Поэтическая мысль может иногда родиться и вследствие какого-нибудь из тех обстоятельств, из которых слагается наша жизнь; но чаще всего и почти всегда она есть не что иное, как случай действительности в возможности, и потому в поэзии не имеет никакого места вопрос: «Было ли это?»; но она всегда должна положительно отвечать на вопрос: «Возможно ли это, может ли это быть в действительности?» Самое обстоятельство может только, так сказать, натолкнуть поэта на поэтическую идею и, будучи выражено им в стихотворении, является уже совсем другим, новым и небывалым, но могущим быть. Потому, чем выше талант поэта, тем больше находим мы в его произведениях применений и к собственной нашей жизни, и к жизни других людей. Мало этого: в неиспытанных нами обстоятельствах мы узнаем как будто коротко знакомое нам по опыту, – и тогда понимаем, почему поэзия, выражая частное, есть выражение общего.
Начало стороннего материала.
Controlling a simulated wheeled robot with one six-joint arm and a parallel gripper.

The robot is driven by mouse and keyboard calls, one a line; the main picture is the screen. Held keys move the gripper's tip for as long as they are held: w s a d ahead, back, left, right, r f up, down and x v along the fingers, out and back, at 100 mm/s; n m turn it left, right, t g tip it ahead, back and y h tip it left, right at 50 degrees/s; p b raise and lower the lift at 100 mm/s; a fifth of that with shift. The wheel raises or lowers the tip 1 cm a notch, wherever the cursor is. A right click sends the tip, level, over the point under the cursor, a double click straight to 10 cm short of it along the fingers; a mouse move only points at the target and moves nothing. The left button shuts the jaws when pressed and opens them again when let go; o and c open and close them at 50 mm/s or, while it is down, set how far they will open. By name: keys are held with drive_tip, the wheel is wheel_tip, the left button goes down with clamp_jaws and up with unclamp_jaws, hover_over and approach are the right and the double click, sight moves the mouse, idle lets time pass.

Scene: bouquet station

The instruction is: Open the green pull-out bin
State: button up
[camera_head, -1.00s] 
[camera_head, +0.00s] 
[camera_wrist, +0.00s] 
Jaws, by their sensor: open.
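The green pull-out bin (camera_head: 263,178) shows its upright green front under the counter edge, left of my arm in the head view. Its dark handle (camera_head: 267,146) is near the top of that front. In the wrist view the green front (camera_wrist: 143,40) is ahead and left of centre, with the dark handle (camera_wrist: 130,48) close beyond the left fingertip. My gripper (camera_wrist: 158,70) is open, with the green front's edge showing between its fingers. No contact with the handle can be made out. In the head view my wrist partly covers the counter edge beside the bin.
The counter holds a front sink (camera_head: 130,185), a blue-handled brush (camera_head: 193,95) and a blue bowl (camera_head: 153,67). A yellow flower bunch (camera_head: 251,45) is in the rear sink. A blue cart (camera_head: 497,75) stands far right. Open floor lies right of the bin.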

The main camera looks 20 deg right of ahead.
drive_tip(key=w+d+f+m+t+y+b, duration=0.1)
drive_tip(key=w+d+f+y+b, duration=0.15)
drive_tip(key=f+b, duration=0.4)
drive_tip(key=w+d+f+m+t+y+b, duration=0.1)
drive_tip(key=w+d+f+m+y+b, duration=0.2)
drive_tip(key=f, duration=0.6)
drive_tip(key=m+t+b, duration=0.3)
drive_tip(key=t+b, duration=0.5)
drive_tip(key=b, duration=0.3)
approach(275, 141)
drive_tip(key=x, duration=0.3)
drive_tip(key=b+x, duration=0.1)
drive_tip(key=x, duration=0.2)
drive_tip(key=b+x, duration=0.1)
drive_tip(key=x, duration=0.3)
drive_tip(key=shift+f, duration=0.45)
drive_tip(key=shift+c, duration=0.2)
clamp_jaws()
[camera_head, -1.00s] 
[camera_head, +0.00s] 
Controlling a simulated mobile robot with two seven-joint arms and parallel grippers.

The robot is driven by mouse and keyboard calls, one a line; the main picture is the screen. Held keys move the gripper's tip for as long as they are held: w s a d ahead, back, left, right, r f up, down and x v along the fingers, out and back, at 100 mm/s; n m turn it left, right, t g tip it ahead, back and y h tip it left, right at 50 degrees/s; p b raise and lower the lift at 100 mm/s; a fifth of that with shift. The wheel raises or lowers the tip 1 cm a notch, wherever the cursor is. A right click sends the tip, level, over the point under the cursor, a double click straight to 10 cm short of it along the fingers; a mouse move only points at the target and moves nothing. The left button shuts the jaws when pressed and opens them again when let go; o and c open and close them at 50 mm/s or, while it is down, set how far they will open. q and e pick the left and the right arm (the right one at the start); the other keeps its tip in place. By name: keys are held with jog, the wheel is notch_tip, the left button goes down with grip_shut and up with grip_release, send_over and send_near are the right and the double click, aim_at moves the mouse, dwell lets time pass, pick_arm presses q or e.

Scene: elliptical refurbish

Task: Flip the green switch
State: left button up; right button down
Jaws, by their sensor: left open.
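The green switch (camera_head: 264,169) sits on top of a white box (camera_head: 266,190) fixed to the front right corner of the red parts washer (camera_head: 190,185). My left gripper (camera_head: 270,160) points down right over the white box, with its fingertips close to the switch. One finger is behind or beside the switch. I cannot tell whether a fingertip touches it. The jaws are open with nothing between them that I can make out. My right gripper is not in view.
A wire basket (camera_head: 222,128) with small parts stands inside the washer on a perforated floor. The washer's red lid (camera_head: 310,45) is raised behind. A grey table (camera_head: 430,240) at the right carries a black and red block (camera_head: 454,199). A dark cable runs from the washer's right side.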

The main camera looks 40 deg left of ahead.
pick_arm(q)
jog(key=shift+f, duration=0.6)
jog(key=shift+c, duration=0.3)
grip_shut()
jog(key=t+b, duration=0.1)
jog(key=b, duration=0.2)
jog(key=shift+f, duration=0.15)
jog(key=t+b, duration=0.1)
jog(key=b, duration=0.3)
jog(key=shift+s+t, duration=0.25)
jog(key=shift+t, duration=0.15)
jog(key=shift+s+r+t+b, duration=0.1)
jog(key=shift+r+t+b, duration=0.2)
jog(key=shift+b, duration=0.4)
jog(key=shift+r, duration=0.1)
Прочтете «Соседа» Лермонтова – и хотя бы вы никогда не были в подобном обстоятельстве, но вам покажется, что вы когда-то были в заключении, любили незримого соседа, отделенного от вас стеною, прислушивались и к мерному звуку шагов его, и к унылой песне его, и говорили к нему про себя:
Я слушаю – и в мрачной тишине
Твои напевы раздаются.
О чем они – не знаю; но тоской
Исполнены, и звуки чередой,
Как слезы, тихо льются, льются…
И лучших лет надежды и любовь
В груди моей всё оживает вновь,
И мысли далеко несутся,
И полон ум желаний и страстей,
И кровь кипит – и слезы из очей,
Как звуки, друг за другом льются.
Эта тихая, кроткая грусть души сильной и крепкой, эти унылые, мелодические звуки, льющиеся друг за другом, как слеза за слезою; эти слезы, льющиеся одна за другою, как звук за звуком, – сколько в них таинственного, невыговариваемого, но так ясно понятного сердцу! Здесь поэзия становится музыкою: здесь обстоятельство является, как в опере, только поводом к звукам, намеком на их таинственное значение; здесь от случая жизни отнята вся его материальная, внешняя сторона, и извлечен из него один чистый эфир, солнечный луч света, и возможности, скрывавшиеся в нем… Выраженное в этой пьесе обстоятельство может быть фактом, но сама пьеса относится к этому факту, как относится к натуральной розе поэтическая роза, в которой нет грубого вещества, составляющего натуральную розу, но в которой только нежный румянец и кроткое ароматическое дыхание натуральной розы…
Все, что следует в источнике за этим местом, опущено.